* PROMPT
Only the number is wanted: how many lines in the data contain "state"?

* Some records
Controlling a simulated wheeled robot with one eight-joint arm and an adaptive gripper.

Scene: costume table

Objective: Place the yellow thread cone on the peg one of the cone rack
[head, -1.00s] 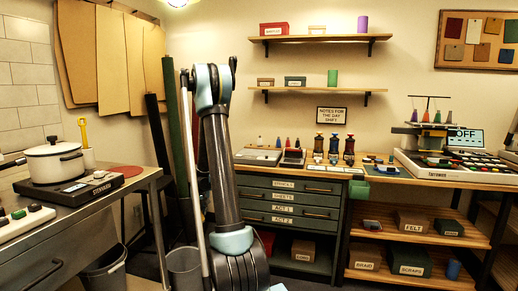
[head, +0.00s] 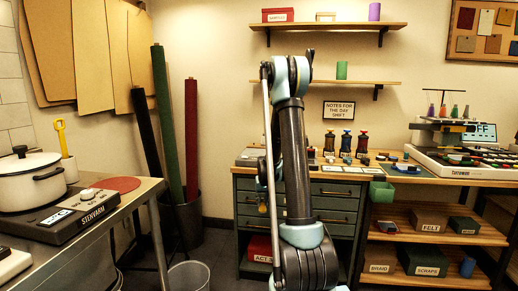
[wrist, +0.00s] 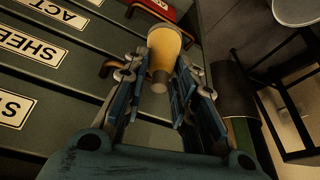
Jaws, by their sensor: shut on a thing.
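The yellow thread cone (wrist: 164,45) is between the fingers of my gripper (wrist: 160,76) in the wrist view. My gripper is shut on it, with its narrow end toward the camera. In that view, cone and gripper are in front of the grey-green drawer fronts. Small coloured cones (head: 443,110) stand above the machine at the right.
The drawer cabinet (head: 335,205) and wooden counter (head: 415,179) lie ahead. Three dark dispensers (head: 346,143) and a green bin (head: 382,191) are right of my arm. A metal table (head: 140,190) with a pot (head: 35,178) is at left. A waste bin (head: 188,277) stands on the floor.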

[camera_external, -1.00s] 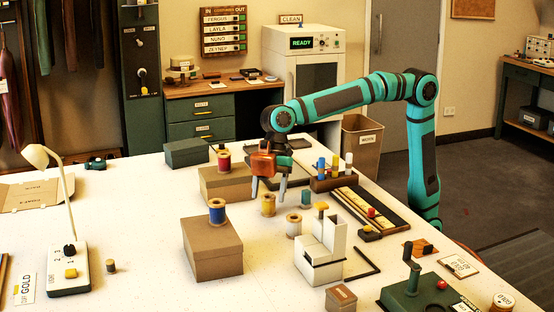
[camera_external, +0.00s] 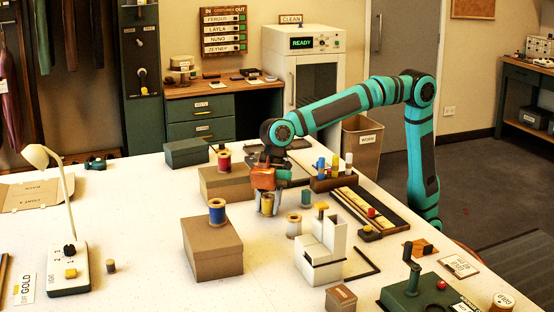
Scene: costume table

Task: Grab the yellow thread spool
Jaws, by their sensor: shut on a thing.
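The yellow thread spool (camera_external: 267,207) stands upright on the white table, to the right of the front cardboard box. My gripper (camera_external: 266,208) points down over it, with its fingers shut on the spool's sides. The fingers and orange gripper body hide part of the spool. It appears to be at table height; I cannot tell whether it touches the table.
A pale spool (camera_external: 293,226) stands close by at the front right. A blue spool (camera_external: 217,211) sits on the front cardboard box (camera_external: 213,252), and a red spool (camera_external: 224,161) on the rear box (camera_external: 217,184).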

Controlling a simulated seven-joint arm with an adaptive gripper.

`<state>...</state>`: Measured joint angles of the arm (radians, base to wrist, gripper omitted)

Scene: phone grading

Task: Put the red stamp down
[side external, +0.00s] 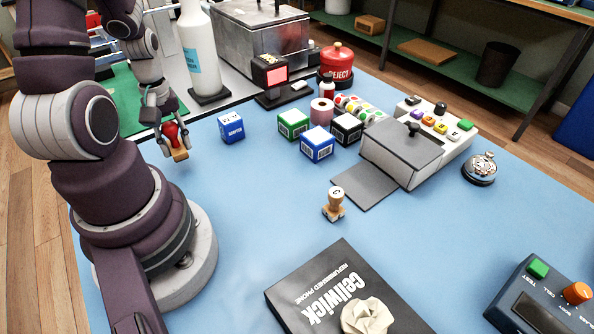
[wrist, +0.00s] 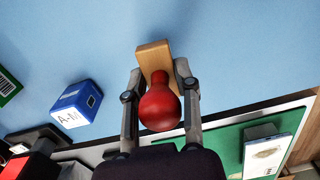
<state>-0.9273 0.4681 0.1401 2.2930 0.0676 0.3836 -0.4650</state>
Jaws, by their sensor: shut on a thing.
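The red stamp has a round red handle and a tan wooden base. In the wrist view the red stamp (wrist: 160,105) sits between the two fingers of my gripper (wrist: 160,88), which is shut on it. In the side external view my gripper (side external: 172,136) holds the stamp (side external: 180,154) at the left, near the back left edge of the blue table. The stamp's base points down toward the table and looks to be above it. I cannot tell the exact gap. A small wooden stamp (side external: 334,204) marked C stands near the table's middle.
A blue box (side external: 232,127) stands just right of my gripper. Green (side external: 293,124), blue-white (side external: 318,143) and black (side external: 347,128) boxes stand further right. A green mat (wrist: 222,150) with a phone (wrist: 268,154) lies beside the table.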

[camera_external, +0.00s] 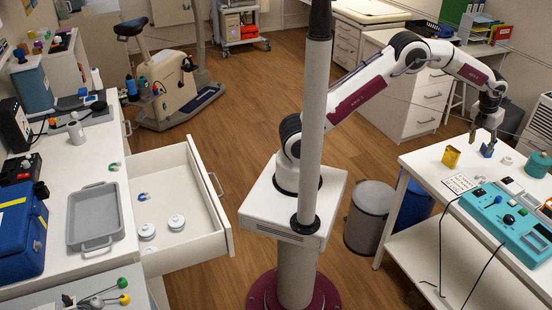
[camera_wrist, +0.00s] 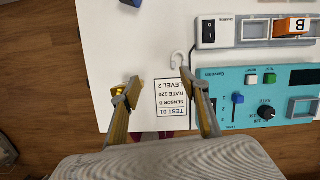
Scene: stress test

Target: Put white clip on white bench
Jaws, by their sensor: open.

* ANSWER TO THE PROBLEM
2